EXERCISE INPUT —
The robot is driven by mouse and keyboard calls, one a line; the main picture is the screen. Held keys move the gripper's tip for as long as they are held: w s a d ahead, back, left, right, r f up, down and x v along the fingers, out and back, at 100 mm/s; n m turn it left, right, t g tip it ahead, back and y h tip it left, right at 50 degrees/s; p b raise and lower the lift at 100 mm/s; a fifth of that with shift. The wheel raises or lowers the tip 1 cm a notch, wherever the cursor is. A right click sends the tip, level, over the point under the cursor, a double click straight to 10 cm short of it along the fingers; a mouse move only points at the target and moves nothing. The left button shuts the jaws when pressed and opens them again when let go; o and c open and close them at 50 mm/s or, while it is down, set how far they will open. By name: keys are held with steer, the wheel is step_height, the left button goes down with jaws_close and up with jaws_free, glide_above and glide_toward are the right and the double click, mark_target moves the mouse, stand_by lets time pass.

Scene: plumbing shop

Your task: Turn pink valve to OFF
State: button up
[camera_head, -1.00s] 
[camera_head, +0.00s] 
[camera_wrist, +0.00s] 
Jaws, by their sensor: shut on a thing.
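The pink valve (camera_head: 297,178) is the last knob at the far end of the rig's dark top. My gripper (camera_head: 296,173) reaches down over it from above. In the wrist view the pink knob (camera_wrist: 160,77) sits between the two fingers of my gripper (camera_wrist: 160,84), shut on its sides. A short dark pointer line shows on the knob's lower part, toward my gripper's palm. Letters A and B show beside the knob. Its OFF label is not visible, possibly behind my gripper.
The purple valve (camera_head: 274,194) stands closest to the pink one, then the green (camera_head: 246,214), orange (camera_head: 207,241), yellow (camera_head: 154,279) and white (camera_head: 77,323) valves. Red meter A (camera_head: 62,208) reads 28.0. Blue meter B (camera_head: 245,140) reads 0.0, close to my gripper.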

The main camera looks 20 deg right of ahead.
* * *
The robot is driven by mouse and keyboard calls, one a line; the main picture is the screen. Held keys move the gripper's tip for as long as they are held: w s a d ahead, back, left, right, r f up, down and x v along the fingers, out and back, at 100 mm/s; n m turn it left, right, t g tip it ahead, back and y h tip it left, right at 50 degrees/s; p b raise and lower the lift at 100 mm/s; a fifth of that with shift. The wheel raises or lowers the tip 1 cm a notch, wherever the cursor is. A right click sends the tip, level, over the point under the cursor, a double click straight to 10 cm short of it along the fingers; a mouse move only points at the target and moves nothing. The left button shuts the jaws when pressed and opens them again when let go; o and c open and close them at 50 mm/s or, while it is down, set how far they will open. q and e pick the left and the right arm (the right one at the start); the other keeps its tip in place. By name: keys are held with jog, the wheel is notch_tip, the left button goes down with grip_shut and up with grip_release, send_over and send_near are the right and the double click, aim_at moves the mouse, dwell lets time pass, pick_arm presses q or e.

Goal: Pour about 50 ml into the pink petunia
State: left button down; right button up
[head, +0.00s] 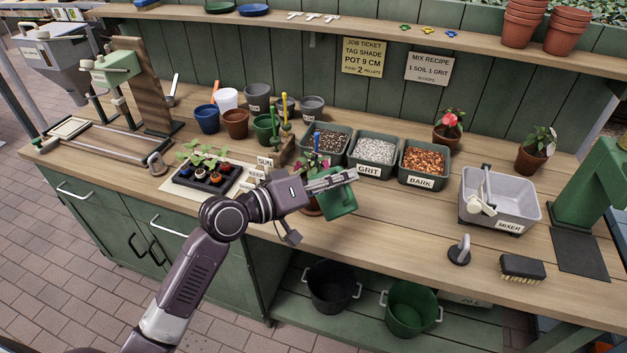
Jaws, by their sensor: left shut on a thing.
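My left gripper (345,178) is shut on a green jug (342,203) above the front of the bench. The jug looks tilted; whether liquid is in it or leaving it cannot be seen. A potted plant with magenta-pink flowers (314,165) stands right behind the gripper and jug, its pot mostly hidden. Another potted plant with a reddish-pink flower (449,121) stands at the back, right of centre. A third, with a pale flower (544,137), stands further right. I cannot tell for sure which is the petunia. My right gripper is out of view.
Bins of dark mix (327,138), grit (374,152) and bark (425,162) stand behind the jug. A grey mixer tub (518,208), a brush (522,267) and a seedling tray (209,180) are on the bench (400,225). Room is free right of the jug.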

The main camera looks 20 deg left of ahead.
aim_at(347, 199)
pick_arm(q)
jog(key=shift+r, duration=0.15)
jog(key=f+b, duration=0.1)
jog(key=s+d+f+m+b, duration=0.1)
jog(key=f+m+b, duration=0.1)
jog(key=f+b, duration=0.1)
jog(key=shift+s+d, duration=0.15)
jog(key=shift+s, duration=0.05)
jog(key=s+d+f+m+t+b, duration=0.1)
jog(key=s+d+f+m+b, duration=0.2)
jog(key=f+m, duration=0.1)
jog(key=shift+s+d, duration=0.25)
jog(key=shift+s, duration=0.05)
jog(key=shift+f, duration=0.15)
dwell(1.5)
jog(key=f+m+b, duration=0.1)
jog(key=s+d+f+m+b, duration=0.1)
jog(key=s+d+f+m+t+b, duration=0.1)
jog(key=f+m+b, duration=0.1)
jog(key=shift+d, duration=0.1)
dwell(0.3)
...
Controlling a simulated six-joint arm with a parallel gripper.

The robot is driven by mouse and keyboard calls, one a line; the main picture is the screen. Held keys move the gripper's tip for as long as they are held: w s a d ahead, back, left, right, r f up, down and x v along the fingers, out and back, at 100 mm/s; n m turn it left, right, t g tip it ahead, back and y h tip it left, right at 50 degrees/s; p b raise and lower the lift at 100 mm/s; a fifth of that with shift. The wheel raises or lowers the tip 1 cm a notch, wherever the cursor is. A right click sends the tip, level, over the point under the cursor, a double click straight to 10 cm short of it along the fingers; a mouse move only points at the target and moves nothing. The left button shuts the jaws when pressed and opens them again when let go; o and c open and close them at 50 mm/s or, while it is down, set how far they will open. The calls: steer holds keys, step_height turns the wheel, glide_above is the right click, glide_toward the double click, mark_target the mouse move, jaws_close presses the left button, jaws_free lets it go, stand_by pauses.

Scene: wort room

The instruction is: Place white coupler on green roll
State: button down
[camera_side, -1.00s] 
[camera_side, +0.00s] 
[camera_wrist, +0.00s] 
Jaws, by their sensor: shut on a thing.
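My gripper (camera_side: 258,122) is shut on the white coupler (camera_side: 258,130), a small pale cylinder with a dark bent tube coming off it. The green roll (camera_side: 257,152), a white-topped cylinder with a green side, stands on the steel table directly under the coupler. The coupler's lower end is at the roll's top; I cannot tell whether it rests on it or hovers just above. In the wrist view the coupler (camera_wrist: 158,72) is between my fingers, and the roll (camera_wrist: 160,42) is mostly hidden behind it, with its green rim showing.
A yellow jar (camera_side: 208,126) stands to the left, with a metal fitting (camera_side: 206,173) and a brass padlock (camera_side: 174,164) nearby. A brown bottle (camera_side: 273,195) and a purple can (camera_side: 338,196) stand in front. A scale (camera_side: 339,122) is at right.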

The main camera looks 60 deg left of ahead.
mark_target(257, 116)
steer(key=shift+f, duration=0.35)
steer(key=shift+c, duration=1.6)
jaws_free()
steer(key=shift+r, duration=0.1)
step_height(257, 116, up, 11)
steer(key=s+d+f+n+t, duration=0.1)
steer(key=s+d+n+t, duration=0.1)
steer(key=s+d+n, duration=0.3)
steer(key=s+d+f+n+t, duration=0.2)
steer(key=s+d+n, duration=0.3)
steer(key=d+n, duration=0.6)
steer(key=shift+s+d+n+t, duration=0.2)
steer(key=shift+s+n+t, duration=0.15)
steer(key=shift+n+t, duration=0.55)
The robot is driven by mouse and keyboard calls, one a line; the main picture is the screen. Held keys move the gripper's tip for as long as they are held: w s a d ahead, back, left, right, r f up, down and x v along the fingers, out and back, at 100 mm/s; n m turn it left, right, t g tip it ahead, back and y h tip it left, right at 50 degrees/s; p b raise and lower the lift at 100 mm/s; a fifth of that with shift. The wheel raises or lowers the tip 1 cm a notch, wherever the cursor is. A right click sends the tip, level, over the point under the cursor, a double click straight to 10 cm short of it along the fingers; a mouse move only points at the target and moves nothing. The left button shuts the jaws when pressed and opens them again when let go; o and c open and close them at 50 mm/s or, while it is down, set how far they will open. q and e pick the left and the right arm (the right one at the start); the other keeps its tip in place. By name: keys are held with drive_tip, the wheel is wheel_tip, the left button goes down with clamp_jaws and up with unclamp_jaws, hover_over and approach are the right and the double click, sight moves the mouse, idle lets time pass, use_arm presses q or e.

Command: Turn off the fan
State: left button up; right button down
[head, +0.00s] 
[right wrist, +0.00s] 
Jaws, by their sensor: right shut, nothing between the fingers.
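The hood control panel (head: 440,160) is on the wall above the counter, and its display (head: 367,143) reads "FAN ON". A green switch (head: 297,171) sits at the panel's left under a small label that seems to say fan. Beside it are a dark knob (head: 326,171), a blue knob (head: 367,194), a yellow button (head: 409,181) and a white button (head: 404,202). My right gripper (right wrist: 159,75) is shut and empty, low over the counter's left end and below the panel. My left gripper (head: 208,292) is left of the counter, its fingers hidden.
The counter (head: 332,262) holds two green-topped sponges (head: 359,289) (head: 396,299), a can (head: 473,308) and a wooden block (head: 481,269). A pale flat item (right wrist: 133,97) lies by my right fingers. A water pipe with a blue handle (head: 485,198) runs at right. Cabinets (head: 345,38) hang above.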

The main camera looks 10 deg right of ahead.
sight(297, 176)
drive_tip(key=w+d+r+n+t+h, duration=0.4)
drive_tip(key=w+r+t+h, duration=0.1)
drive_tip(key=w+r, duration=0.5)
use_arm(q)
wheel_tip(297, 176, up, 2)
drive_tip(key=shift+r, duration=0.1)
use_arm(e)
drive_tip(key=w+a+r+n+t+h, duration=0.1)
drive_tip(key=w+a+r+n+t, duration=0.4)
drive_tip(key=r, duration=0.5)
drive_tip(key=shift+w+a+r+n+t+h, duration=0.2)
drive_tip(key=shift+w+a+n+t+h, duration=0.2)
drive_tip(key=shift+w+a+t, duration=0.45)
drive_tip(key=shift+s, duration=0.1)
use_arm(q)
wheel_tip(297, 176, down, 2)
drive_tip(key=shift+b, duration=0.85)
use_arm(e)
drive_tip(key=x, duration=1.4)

DIRECTION —
Copy out every line with the word "State".

COMPLETE OUTPUT —
State: button up
State: left button down; right button up
State: button down
State: left button up; right button down

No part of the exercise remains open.